---------- Dataset content

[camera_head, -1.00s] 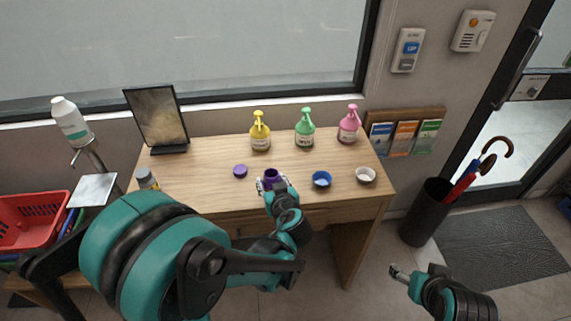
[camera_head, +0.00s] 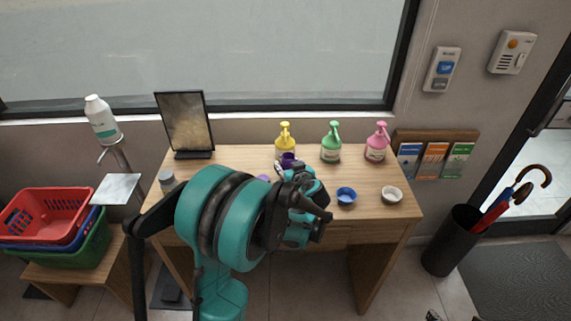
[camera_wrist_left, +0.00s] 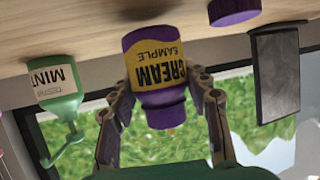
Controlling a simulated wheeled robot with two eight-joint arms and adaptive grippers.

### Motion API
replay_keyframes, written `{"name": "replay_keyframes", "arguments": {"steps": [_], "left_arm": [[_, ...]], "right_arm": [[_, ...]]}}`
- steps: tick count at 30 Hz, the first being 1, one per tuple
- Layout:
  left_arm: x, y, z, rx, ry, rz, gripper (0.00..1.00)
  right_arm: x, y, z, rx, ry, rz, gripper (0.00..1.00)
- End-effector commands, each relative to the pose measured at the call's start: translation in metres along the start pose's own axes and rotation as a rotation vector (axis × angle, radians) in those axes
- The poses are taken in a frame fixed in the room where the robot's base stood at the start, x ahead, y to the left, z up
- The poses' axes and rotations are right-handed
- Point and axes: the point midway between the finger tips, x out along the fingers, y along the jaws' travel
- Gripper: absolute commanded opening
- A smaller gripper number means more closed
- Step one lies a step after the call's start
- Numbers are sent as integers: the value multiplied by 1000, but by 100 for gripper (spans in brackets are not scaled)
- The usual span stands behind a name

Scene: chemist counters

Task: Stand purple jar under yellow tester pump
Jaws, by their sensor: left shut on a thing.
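The purple jar (camera_head: 288,159) has a yellow "CREAM SAMPLE" label, clear in the left wrist view (camera_wrist_left: 157,62). My left gripper (camera_head: 282,167) is shut on it, with a finger on each side of the jar in the wrist view. The jar looks upright; whether its base touches the counter I cannot tell. The yellow tester pump (camera_head: 285,142) stands directly behind the jar in the head view, its lower part partly covered. In the wrist view the jar hides nearly all of it. Only a tip of my right gripper (camera_head: 434,315) shows at the bottom edge.
A green pump (camera_head: 331,142) and a pink pump (camera_head: 377,142) stand to the right on the wooden counter (camera_head: 235,160). A purple lid (camera_wrist_left: 235,11) lies nearby. A framed stand (camera_head: 186,122) is at left.

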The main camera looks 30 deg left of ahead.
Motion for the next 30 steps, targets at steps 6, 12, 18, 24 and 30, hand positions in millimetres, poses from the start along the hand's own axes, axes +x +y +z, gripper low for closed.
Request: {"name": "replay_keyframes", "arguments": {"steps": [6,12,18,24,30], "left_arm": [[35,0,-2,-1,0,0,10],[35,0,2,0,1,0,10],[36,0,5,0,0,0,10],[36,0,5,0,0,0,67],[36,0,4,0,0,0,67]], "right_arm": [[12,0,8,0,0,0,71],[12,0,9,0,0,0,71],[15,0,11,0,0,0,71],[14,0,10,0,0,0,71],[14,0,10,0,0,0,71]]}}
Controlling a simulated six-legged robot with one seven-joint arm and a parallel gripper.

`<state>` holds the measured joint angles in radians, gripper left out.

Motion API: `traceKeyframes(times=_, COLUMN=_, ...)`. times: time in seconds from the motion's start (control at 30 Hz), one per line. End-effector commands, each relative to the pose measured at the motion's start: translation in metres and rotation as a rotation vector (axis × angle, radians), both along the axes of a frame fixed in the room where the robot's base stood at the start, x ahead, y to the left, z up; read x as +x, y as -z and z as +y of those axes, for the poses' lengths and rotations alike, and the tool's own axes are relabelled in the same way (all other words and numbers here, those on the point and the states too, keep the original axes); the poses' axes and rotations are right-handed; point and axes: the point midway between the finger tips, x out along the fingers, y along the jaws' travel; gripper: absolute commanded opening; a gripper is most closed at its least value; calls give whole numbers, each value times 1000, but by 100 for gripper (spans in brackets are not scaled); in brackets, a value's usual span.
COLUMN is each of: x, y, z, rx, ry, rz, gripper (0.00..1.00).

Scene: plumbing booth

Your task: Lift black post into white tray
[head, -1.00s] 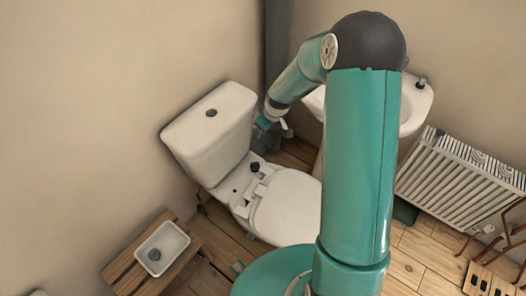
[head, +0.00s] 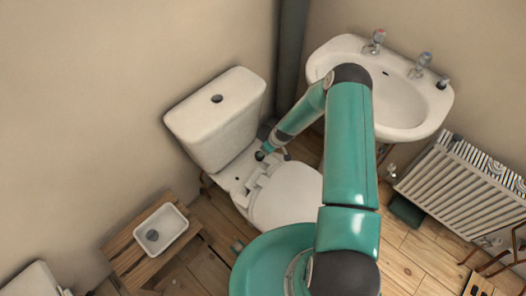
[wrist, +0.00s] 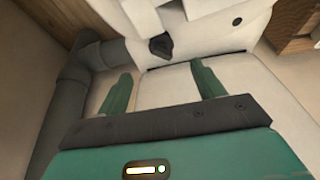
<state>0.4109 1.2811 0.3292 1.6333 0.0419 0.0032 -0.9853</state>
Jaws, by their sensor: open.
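The black post (head: 260,156) stands on the white toilet's ledge, between the cistern and the seat. In the wrist view the post (wrist: 161,46) shows as a small dark block just beyond my fingertips, roughly centred between them. My gripper (wrist: 160,72) is open, its two green fingers apart with nothing between them. In the head view my gripper (head: 268,149) is right beside the post and partly overlaps it; contact cannot be told.
The cistern (head: 215,125) rises behind the post, and the closed toilet lid (head: 285,197) lies in front. A sink (head: 395,105) stands at the right, with a radiator (head: 455,180) beyond. A grey pipe (wrist: 55,100) runs along the wrist view's left. The wooden stool (head: 125,262) holds the tray.

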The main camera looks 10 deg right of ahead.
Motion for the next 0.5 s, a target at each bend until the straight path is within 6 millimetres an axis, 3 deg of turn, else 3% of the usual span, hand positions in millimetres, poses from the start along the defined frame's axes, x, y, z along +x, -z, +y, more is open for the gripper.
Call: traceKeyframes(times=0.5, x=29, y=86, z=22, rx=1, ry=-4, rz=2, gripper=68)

--------------------

Starting with the line with "- The usual span stands behind a name" and ending with the line with "The main camera looks 30 deg left of ahead.", extract every line exactly and nothing outside that span.

● **Result of this task**:
- The usual span stands behind a name

Scene: chemist counters

Task: Stand purple jar under yellow tester pump
Jaws, by their sensor: left shut on a thing.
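The purple jar (camera_head: 288,159) has a yellow "CREAM SAMPLE" label, clear in the left wrist view (camera_wrist_left: 157,62). My left gripper (camera_head: 282,167) is shut on it, with a finger on each side of the jar in the wrist view. The jar looks upright; whether its base touches the counter I cannot tell. The yellow tester pump (camera_head: 285,142) stands directly behind the jar in the head view, its lower part partly covered. In the wrist view the jar hides nearly all of it. Only a tip of my right gripper (camera_head: 434,315) shows at the bottom edge.
A green pump (camera_head: 331,142) and a pink pump (camera_head: 377,142) stand to the right on the wooden counter (camera_head: 235,160). A purple lid (camera_wrist_left: 235,11) lies nearby. A framed stand (camera_head: 186,122) is at left.

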The main camera looks 30 deg left of ahead.

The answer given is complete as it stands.